Every line of the listing must be reproduced as it stands. Leave the images behind.

START

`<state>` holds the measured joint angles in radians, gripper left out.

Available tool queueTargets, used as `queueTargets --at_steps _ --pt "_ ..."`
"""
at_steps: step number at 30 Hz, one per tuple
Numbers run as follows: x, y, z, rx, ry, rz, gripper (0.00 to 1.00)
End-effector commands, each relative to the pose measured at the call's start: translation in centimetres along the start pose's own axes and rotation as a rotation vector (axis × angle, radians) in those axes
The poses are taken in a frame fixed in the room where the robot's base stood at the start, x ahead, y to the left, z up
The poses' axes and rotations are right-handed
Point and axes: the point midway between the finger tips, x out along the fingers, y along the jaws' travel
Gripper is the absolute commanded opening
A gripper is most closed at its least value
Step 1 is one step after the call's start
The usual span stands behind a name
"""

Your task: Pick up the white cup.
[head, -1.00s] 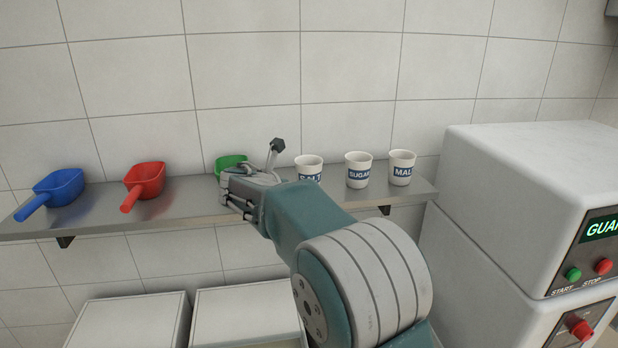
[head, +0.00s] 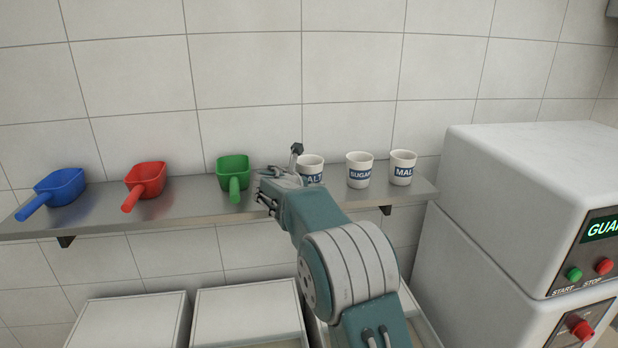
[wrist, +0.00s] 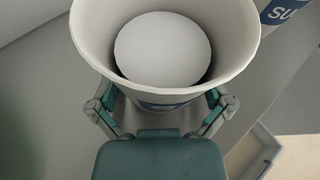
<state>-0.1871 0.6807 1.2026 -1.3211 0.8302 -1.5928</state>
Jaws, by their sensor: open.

END

● **Exercise output**
`<state>` holds the measured joint angles in radians, gripper left out.

Available tool queueTargets, used as `queueTargets --at_steps _ --pt "_ ..."`
"""
at_steps: step number at 30 Hz, one per tuple
Numbers run as follows: x, y, z, rx, ry, rz, gripper (0.00 to 1.00)
End-effector commands, each relative to the pose measured at the call's start: translation in centimetres along the start pose's own axes and rotation as a rotation vector (axis × angle, radians) in those axes
The poses are taken in a frame fixed in the room where the robot's base stood at the start, x ahead, y to the left, z up
The poses' axes and rotations are right-handed
Point and axes: the point midway between the finger tips, x out along the fingers, y along the jaws' travel
Gripper is the absolute commanded opening
A gripper is most closed at its least value
Step 1 is one step after the call's start
The usual span stands behind a name
"""

Your task: Pick up the white cup.
[head, -1.00s] 
[head, +0.00s] 
[wrist, +0.00s] 
<state>-0.1871 0.6807 1.2026 -1.3211 0.8302 -1.5928</state>
Jaws, by their sensor: open.

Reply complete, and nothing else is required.